Thoughts for the New Year

Three years ago today, we were bringing Brody home from the NICU. I don’t remember thinking much about resolutions that year – I was just incredibly relieved and grateful to bring him home. One year later, we were celebrating how miraculously well he was doing and how bright his future looked. We went into 2017 expecting good things. Instead, his precious life ended not long after when he was just 16 months old.

This unimaginable loss affected every area of my life. It caused me to confront everything I believed to be true, and certainly raised questions about what makes a life significant.

Going into 2019, I’d love to share with you a few of the truths that have meant the most to me. I hope they inspire you also as you set out to create meaning this year.

  • I’d rather be who I want to be than have what I want to have or do what I want to do.

Our job title or our marital status etc etc do not define who we are. You might be living the life of your dreams on the outside, but if you aren’t happy with your values on the inside, everything will feel wrong. One of the most powerful books I read after Brody died was Stephen Covey’s 7 Habits of Highly Effective People. Honestly, I can’t recite the seven habits, but what will never leave me is his teaching on living a values-centred life. We all have something at the centre of our life – money, work, family, status – but we aren’t all aware of what that something is. Covey writes how we need to recognize the motives behind our decisions and then intentionally recentre our lives around values such as bravery, honesty and love.     

As I go into 2019, I am not focused on a resolution; I am working on a realignment. I want all of my decisions to flow from intentional values and beliefs – which brings me to my second life lesson:

  • True change is from the inside.

As you set goals for 2019, remember that a quick fix will never stick. So often we seek out a bandaid instead of embracing the inner-work required to create our best lives. Though I would never try to rationalize tragedy, my own inspired me to look inward and tackle the unhealthy perspectives and practices that held me back. Don’t wait for a dramatic moment in life to pursue new ideas. You can begin changing from the inside as soon as you’re willing to confront your belief systems.

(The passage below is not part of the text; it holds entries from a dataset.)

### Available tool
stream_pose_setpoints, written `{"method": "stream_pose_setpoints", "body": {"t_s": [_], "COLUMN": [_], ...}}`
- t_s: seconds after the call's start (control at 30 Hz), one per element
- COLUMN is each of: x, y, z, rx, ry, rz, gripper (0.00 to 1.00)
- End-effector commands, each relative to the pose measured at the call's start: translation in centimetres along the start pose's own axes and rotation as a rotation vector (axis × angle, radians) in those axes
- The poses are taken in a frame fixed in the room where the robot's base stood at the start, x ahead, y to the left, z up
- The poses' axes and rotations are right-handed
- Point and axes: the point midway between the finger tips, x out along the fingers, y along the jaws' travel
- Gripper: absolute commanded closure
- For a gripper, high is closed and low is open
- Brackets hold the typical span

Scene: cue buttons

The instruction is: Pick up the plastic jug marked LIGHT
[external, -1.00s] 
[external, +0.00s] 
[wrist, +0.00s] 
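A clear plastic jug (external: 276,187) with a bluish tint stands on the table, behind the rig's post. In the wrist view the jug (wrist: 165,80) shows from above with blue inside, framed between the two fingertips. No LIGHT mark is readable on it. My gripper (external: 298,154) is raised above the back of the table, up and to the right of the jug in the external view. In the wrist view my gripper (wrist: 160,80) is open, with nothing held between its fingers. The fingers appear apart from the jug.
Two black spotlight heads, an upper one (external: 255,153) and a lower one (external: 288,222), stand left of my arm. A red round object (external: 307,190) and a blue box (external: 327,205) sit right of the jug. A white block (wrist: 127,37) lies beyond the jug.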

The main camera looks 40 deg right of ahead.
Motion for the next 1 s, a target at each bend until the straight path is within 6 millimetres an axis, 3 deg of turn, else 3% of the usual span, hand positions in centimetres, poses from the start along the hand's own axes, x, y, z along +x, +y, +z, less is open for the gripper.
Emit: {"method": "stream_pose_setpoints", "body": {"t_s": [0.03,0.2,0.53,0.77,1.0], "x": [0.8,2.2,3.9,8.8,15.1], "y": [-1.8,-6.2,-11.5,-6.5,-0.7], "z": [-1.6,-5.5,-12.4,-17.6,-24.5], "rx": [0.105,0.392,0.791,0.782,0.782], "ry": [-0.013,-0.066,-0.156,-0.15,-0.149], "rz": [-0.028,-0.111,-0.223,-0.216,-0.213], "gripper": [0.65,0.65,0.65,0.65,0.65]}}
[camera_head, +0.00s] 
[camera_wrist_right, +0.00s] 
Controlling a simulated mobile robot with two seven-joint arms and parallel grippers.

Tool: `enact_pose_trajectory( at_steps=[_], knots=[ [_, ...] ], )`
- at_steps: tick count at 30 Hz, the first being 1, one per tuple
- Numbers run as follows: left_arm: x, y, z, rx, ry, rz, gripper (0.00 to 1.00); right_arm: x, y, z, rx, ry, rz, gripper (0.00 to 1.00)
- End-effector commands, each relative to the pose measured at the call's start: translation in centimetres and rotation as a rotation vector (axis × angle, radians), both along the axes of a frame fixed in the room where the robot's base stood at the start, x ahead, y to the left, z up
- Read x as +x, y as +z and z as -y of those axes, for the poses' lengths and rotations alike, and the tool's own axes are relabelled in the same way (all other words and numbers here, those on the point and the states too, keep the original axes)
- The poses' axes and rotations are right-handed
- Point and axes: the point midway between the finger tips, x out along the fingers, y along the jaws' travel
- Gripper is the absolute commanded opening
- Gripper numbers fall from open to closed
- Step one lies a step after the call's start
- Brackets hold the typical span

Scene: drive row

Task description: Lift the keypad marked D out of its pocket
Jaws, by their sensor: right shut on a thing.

  • Whatever happens, respond with love.

You can imagine that after the death of a child, your sense of security is shattered. For a long time after we lost Brody, I wondered if I would ever feel safe again, or if I’d just live worrying about what tragedy would befall me next. To reclaim peace, I had to acknowledge that I cannot stop all bad things from happening, but I can commit to respond to those things in love. That is truly the only real power we have. We are at the mercy of so much, but we are in control of how we respond, and acknowledging that helps me go into the New Year hopeful and empowered instead of afraid.

  • Wonderful things can happen when you’re brave enough to try.

On New Year’s Day 2018, I announced on social media that I was pregnant with a healthy baby boy. Today, I am writing this with a video monitor next to me so I can watch my rainbow baby sleep.

The greatest rewards in life often come from taking risks and trying something new. In 2019, don’t merely make resolutions to solve problems – that’s like driving just to avoid potholes. Look up and decide who you want to be at the end of this year and beyond. Set a goal based on your values and move toward it. If you change from the inside out, the change will last and be authentic.

Thanks to everyone whose shared in this journey with me over the past year and half. All the best to you in 2019!

5 Replies to “Thoughts for the New Year”

  1. Love you more than you let me tell you the last couple years. I’m so happy Jayce is here. Hope 2019 brings peace in knowing. He will never let us be tested beyond what we can bare? Don’t know which bare. That was a though one. But now we have both Bryson and Jayce and Brody is not lost but around the corner up ahead. Love you.

    1. Thank you, Rossana. I remember when I first came back to work after Brody passed – you welcomed me so warmly and kindly. It meant so much to me. Honestly, I’ll never forget it. God bless you and yours as well.